## Exercise
Quote, line for line, the entries from the first through the one containing "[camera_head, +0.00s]". Pictures are left out.

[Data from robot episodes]
--------------------

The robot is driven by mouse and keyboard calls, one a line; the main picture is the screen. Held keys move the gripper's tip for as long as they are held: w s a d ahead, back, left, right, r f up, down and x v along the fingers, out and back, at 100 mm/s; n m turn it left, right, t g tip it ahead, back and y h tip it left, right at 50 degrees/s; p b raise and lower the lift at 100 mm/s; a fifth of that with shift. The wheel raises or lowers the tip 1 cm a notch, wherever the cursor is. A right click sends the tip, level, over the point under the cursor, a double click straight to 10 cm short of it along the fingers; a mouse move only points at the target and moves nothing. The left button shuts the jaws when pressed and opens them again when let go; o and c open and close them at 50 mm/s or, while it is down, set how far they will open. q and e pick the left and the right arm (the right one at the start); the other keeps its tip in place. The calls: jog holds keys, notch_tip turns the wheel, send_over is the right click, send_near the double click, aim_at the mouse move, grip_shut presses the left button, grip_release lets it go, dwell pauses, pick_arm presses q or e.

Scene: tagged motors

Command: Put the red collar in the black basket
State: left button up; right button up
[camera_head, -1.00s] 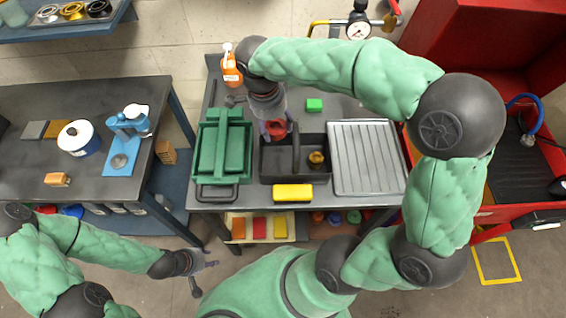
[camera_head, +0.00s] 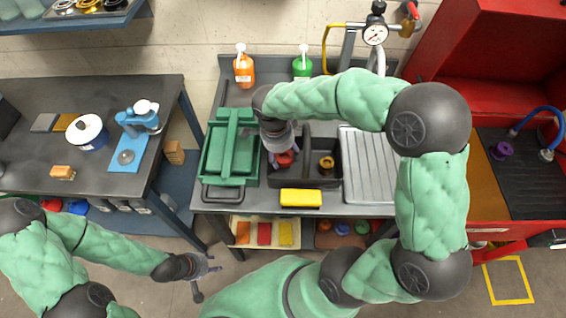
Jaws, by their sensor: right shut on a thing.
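The red collar (camera_head: 286,159) is in the jaws of my right gripper (camera_head: 280,155), over or inside the left compartment of the black basket (camera_head: 330,183). Whether it touches the basket floor cannot be told. The basket stands on the grey bench, with a raised divider or handle across its middle. A brass-coloured part (camera_head: 326,163) sits in its right compartment. My right gripper hides part of the collar and the basket's left back. My left gripper (camera_head: 207,277) is open and empty over the floor, left of the bench front.
A green toolbox (camera_head: 229,150) stands close left of the basket, a ribbed metal tray (camera_head: 369,165) to its right. A yellow block (camera_head: 300,198) lies at its front. Orange (camera_head: 244,70) and green (camera_head: 302,66) bottles stand at the back.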

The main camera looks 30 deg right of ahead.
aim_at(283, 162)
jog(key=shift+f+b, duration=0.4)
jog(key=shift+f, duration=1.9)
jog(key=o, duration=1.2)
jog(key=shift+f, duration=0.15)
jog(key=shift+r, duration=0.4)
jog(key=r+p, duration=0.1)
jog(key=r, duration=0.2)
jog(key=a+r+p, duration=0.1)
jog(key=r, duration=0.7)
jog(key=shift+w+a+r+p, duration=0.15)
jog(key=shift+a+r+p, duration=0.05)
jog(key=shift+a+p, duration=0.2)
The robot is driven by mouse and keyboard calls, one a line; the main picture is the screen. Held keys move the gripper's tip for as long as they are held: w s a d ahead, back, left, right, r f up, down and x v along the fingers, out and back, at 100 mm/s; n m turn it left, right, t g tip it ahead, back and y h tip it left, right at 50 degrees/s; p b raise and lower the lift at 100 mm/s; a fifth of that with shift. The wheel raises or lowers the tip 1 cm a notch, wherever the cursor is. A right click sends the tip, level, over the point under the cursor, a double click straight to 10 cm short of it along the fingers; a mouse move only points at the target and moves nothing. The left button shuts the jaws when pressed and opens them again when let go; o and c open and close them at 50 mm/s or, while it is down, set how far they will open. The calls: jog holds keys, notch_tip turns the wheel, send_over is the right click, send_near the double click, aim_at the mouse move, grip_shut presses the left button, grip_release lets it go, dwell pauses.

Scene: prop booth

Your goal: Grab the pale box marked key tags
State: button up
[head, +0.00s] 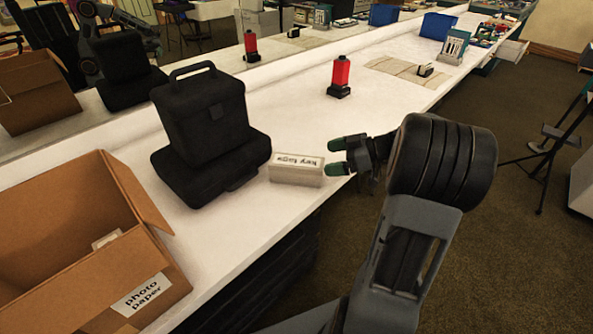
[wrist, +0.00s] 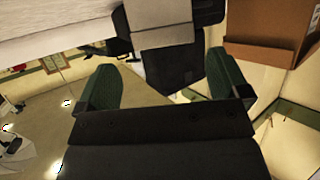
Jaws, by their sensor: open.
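The pale box (head: 297,169) marked key tags lies on the white counter, in front of the black cases, near the counter's front edge. Its lettering appears upside down in the head view. My gripper (head: 336,157) is open and empty, its green fingertips just right of the box's right end. The lower fingertip overlaps that end in the picture; I cannot tell whether it touches. In the wrist view a pale block (wrist: 163,24), seemingly this box, shows ahead, between the lines of the two fingers, beyond their tips.
Two stacked black cases (head: 205,120) stand behind the box. An open cardboard box (head: 150,265) marked photo paper is at left front. A red-and-black object (head: 340,78) and a beige mat (head: 400,70) lie farther back. A tripod (head: 545,165) stands on the floor at right.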

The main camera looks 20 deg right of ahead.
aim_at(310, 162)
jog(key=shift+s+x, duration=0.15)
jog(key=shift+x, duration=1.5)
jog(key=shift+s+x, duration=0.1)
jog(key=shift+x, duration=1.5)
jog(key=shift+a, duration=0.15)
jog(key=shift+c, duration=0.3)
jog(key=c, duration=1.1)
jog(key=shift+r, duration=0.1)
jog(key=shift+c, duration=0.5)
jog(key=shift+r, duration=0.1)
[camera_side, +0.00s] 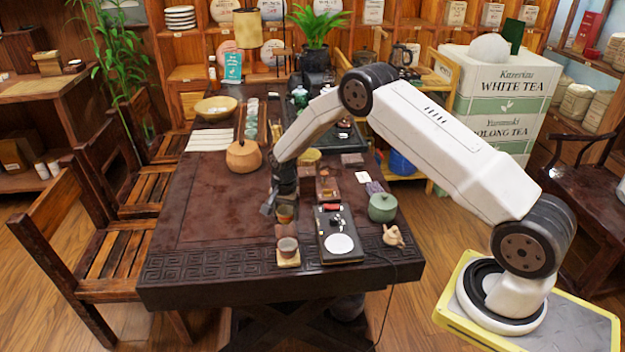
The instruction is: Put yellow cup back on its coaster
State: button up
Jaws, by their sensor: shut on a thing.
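My gripper (277,207) points down over the right half of the dark tea table (205,215). It is shut on a small yellow-brown cup (286,213), which looks upright. The fingers hide part of the cup, and I cannot tell whether its base touches the table. A second cup (288,246), greyish brown, stands on a pale square coaster (288,261) near the table's front edge, in front of the held cup. I cannot make out a separate empty coaster under or beside the yellow cup.
A green lidded jar (382,207) and a small clay figure (393,236) stand further right. A round orange-brown pot (243,156) is behind left. The table's left front is clear.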

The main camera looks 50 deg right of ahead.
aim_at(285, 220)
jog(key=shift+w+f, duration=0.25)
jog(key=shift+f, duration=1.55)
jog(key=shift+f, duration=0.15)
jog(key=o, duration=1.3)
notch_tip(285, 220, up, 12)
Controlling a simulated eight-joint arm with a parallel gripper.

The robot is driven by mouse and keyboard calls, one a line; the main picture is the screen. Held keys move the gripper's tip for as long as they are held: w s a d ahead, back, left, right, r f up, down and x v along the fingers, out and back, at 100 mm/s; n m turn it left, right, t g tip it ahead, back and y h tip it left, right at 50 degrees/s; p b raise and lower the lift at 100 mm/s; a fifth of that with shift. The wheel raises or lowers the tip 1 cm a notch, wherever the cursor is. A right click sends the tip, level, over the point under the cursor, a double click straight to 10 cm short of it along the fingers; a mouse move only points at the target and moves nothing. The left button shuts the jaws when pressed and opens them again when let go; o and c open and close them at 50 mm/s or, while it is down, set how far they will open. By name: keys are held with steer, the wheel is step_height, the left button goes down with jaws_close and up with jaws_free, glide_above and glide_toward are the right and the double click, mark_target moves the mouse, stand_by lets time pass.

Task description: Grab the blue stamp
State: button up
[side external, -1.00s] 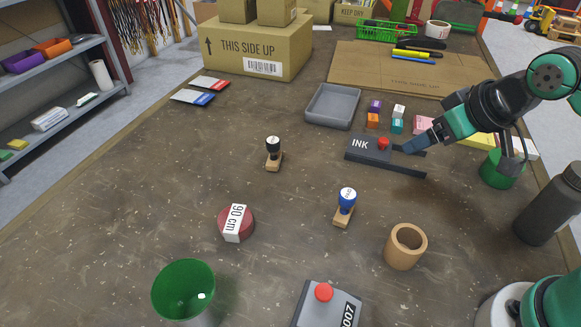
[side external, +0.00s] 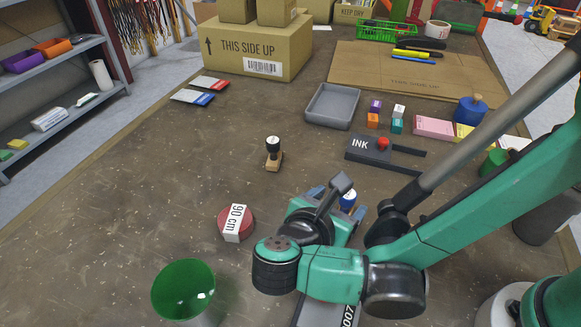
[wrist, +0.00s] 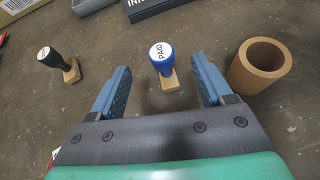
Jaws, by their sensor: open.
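The blue stamp (wrist: 163,66) has a white round top marked PAID and a wooden base. It stands upright on the table between and just ahead of the fingers in the wrist view. In the side view only the top part of it (side external: 348,198) shows behind my gripper (side external: 335,205); its base is mostly hidden. My gripper (wrist: 160,85) is open, with one blue finger on each side of the stamp and a gap to each. A black stamp (wrist: 53,60) on a wooden base stands to the left, also seen in the side view (side external: 273,151).
A tan ring-shaped cup (wrist: 261,66) stands close to the right finger. An INK pad (side external: 370,150) and a grey tray (side external: 333,107) lie farther back.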

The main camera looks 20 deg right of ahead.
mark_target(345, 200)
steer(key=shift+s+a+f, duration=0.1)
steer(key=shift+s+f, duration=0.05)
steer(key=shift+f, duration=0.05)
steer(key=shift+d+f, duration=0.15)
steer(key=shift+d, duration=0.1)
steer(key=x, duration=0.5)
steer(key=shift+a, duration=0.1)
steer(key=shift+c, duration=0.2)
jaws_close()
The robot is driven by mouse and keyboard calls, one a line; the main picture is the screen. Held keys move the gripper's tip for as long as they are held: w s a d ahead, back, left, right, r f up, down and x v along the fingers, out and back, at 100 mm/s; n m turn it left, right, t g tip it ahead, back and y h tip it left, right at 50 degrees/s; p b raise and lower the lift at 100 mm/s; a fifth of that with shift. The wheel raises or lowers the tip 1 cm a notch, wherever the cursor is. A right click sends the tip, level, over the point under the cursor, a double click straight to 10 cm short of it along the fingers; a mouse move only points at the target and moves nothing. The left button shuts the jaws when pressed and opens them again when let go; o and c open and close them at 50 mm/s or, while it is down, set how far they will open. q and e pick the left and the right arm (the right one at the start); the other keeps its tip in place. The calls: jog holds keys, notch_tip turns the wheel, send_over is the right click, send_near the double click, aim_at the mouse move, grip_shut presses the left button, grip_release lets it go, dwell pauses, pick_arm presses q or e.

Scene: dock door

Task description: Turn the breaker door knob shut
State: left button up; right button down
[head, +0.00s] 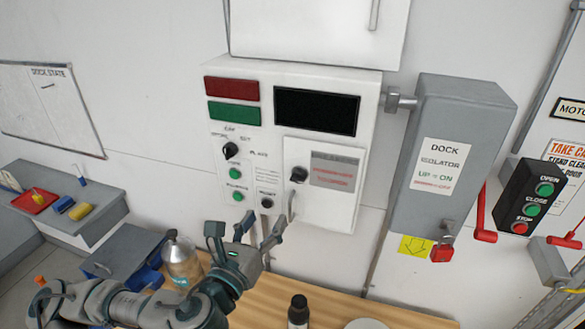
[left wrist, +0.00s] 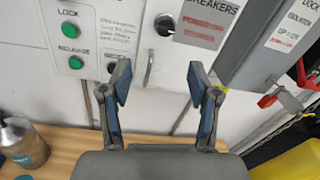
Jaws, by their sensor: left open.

--------------------

## Solution for this problem
The robot is driven by mouse and keyboard calls, one a line; the main picture is the screen. Held keys move the gripper's tip for as long as they are held: w s a d ahead, back, left, right, r f up, down and x v along the fingers, out and back, at 100 mm/s; n m turn it left, right, t g tip it ahead, back and y h tip it left, right at 50 degrees/s; p b raise and lower the lift at 100 mm/s; a fifth of that with shift. The wheel raises or lowers the tip 1 cm a notch, wherever the cursor is. A right click sends the tip, level, over the point under the cursor, a double click straight to 10 cm short of it along the fingers; a mouse move only points at the target and moves nothing. The left button shuts the jaws when pressed and opens them again when let go; o and c open and close them at 50 mm/s or, while it is down, set how far they will open. q and e pick the left and the right arm (the right one at the start); the other keeps its tip in place. The calls: jog holds keys, notch_tip turns the wheel, send_over is the right click, send_near the double click, aim_at the mouse move, grip_shut presses the left button, grip_release lets it go, dwell pauses, pick_arm presses q or e.

Scene: tagged motors

Command: Put the red collar in the black basket
State: left button up; right button up
[camera_head, -1.00s] 
[camera_head, +0.00s] 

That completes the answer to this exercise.